With pornography freely available on the internet, parents can no longer take a hands-off approach to their child's activities online, writes Susan McLean from The Age. [I don't apologise for including this provoking article, it is a terribly important issue and one that seems to rest in the ‘too hard basket' for most parents, or parents simply refuse to believe it is a very real and present risk to our children. Susan McLean is highly regarded and respected amongst educators across Australia – P Teys]
The sooner parents realise the risk their child will be exposed to pornography online is real the better.
No longer is it OK, if it ever was, to say, "I don't understand tech", or "I don't use it, so I don't get it". The internet and all the wonderful and not so wonderful things about it are here to stay and parenting in the 21st century requires you to be able to parent online.
Cries of it's just” moral panic", or "the risks are just not that bad" still permeate the "mummy blogs" of the uneducated and ignorant, who unfortunately have access to a large number of vulnerable parents, hungry for advice.
The fact is that pornography and easy access to it is something parents must understand. Even if your child does not look for online porn, it will most certainly find them. An innocuous search for something like, "naughty girl", will lead kids to a variety of porn sites, images and videos as will a search for a picture of a cute cat for a school project simply by typing in the word "pussy".
There can be no doubt that children are viewing pornographic videos that are far from what could be considered normal or mainstream. We know from research the average age for first exposure to pornography in Australia is 11 years of age.
A 2009 study found, "that early exposure to sexually explicit material increases the likelihood that both male and female adolescents will engage in sexual behaviour much earlier than their non-exposed peers". Another found: "Those who use sexually explicit material are more likely to engage in extreme risky sexual behaviours”. [This paragraph has been censored by P Teys]
Collectively, many comprehensive studies have concluded, "youths that consume pornography may develop unrealistic sexual values and beliefs" and that "consistent findings have emerged linking adolescent use of pornography that depicts violence with increased degrees of sexually aggressive behaviour".
Primary school teachers tell of students behaving in a highly sexualised way, using explicit language and engaging in "play" that is not remotely linked to age or level of development. Police tell of sexual assaults being committed by and on younger children by their peers. There are only two places that children can be exposed to this and therefore sadly learn these behaviours: unsupervised access to pornography online and/or being the victim of a sexual assault themselves. The most common being option one.
In the earlier days of the internet, you had to pay via credit card for explicit pornography ensuring that children did not have the ability to access such content. Now pre-paid credit cards can be sourced at any supermarket, and most pornography is free, so this protective factor no longer exists.
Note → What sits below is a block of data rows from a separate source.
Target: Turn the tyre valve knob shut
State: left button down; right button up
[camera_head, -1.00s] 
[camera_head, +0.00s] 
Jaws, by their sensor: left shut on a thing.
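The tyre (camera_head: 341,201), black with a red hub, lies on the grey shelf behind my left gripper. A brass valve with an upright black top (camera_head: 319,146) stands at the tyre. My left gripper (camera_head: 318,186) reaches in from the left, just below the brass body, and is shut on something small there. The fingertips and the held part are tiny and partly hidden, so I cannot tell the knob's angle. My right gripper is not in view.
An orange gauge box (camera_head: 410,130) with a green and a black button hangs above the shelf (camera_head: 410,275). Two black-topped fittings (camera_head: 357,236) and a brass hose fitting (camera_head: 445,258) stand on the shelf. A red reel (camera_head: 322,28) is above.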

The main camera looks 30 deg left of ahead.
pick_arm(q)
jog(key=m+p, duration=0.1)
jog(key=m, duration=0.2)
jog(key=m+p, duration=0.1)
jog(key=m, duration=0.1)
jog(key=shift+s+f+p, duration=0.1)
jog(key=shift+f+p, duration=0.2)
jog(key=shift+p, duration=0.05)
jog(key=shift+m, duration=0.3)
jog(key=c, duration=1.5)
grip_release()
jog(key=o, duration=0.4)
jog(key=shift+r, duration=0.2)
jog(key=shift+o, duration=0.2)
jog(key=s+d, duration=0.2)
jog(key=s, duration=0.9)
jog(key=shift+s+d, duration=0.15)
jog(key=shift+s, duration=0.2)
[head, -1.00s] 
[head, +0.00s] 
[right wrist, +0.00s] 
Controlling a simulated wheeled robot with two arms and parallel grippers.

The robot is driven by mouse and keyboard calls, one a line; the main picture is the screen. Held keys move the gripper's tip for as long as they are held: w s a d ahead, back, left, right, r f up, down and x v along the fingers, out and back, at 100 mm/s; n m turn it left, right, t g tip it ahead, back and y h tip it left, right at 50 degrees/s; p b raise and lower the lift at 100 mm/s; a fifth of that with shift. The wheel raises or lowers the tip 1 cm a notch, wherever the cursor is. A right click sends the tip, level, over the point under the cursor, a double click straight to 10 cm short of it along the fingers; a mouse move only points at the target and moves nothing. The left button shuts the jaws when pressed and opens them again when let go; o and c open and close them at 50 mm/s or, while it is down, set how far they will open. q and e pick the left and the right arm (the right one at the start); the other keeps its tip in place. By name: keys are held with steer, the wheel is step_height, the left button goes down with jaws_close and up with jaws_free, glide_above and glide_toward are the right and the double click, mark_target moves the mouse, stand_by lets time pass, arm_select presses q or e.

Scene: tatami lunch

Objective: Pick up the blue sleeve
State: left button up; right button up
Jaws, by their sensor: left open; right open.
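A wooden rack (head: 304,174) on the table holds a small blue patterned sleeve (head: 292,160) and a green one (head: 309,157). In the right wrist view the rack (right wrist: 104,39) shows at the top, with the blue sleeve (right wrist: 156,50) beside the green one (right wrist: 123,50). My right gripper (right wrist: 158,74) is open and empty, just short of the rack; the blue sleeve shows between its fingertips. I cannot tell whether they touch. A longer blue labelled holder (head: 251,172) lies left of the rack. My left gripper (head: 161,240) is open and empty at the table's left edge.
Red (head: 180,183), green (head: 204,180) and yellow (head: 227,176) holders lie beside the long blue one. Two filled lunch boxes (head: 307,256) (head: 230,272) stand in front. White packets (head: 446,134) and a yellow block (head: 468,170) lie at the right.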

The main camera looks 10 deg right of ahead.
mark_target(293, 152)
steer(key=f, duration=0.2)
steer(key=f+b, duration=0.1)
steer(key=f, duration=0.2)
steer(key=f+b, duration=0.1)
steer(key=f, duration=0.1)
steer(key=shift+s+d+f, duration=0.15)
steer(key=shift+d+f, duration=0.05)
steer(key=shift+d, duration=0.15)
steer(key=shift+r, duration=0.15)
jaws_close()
Pornography is now portable. It is available anytime, anywhere and kids are bringing it to school on their phones, iPads and tablets with increasing frequency. Rape, torture and bondage are common themes. This type of pornography shows nothing about love, consent or respect. General practitioners are seeing an increase in young girls presenting with injuries sustained trying to emulate sex acts their boyfriends have seen online and want to try. They are often too afraid or intimidated to say no. Research by Dr Jennings Bryant found that: "More than 66 per cent of boys and 40 per cent of girls reported wanting to try some of the sexual behaviours that they had seen online and by high school many of them had."
Early exposure to sexual content can have a profound impact on childrens' values, attitudes and behaviours towards sex and relationships. It has never been more important for parents, teachers, grandparents and carers to have conversations about sexuality and relationships with the children in your care.
Above all else, do not let the internet be your child's sex educator.